[Robot action calls]
________

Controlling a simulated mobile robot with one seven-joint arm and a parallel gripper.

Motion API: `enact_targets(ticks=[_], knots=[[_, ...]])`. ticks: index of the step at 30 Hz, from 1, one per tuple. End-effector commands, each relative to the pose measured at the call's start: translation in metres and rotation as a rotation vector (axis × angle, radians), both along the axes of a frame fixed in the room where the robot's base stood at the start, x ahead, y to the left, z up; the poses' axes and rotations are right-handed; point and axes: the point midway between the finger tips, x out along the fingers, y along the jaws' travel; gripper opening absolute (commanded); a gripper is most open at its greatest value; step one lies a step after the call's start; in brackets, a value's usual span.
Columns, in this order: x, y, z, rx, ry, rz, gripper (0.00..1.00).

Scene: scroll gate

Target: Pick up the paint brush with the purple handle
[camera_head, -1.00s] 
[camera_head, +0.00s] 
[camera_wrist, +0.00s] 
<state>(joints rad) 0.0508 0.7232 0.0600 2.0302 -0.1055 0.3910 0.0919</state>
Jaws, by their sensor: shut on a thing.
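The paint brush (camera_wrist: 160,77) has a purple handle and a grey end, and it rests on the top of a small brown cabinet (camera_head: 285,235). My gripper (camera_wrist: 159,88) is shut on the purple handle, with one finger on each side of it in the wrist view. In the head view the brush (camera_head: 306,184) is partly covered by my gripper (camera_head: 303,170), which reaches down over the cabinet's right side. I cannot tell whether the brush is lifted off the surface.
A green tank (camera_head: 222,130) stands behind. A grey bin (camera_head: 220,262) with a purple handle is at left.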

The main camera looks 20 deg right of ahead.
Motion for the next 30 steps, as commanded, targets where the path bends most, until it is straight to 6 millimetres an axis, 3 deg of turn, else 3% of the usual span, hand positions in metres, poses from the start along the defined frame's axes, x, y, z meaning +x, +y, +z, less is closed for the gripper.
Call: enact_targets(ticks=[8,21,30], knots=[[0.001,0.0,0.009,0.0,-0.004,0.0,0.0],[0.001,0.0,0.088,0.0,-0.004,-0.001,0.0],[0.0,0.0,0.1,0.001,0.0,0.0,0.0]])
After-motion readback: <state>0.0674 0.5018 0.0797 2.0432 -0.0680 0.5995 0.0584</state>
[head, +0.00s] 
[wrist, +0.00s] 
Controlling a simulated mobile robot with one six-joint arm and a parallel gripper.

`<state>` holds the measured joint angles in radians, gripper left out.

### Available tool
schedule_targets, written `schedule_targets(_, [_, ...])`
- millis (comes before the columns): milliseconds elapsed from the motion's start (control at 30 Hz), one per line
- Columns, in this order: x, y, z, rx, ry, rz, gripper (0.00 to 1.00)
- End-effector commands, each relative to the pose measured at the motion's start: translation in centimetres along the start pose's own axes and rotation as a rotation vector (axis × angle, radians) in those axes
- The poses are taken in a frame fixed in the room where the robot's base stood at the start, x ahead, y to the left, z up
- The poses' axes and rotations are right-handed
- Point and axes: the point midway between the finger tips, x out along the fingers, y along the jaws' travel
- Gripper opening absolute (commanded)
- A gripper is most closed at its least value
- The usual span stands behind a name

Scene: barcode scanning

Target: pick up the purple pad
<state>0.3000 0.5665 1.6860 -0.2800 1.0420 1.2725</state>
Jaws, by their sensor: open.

________

* **TASK DIRECTIONS**
Extract the full listing above without altering anything.

* **SOLVED PROBLEM**
Controlling a simulated mobile robot with one seven-joint arm and a parallel gripper.

Motion API: `enact_targets(ticks=[_], knots=[[_, ...]])`. ticks: index of the step at 30 Hz, from 1, one per tuple. End-effector commands, each relative to the pose measured at the call's start: translation in metres and rotation as a rotation vector (axis × angle, radians), both along the axes of a frame fixed in the room where the robot's base stood at the start, x ahead, y to the left, z up; the poses' axes and rotations are right-handed; point and axes: the point midway between the finger tips, x out along the fingers, y along the jaws' travel; gripper opening absolute (commanded); a gripper is most open at its greatest value; step one lies a step after the call's start; in brackets, a value's usual span.
Columns, in this order: x, y, z, rx, ry, rz, gripper (0.00..1.00).

Scene: scroll gate

Target: Pick up the paint brush with the purple handle
[camera_head, -1.00s] 
[camera_head, +0.00s] 
[camera_wrist, +0.00s] 
<state>(joints rad) 0.0508 0.7232 0.0600 2.0302 -0.1055 0.3910 0.0919</state>
Jaws, by their sensor: shut on a thing.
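The paint brush (camera_wrist: 160,77) has a purple handle and a grey end, and it rests on the top of a small brown cabinet (camera_head: 285,235). My gripper (camera_wrist: 159,88) is shut on the purple handle, with one finger on each side of it in the wrist view. In the head view the brush (camera_head: 306,184) is partly covered by my gripper (camera_head: 303,170), which reaches down over the cabinet's right side. I cannot tell whether the brush is lifted off the surface.
A green tank (camera_head: 222,130) stands behind. A grey bin (camera_head: 220,262) with a purple handle is at left.

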The main camera looks 20 deg right of ahead.
Motion for the next 30 steps, as commanded, targets where the path bends most, until it is straight to 6 millimetres an axis, 3 deg of turn, else 3% of the usual span, hand positions in metres, poses from the start along the defined frame's axes, x, y, z meaning +x, +y, +z, less is closed for the gripper.
Call: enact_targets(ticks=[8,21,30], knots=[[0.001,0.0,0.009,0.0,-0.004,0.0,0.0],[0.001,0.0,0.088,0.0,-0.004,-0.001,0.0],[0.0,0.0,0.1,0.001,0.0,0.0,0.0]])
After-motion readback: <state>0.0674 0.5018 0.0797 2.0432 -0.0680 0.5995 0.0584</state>
[head, +0.00s] 
[wrist, +0.00s] 
Controlling a simulated mobile robot with one six-joint arm and a parallel gripper.

`<state>` holds the measured joint angles in radians, gripper left out.

### Available tool
schedule_targets, written `schedule_targets(_, [_, ...])`
- millis (comes before the columns): milliseconds elapsed from the motion's start (control at 30 Hz), one per line
- Columns, in this order: x, y, z, rx, ry, rz, gripper (0.00 to 1.00)
- End-effector commands, each relative to the pose measured at the motion's start: translation in centimetres along the start pose's own axes and rotation as a rotation vector (axis × angle, radians) in those axes
- The poses are taken in a frame fixed in the room where the robot's base stood at the start, x ahead, y to the left, z up
- The poses' axes and rotations are right-handed
- Point and axes: the point midway between the finger tips, x out along the fingers, y along the jaws' travel
- Gripper opening absolute (commanded)
- A gripper is most closed at its least value
- The usual span stands behind a name

Scene: barcode scanning

Target: pick up the purple pad
<state>0.3000 0.5665 1.6860 -0.2800 1.0420 1.2725</state>
Jaws, by their sensor: open.

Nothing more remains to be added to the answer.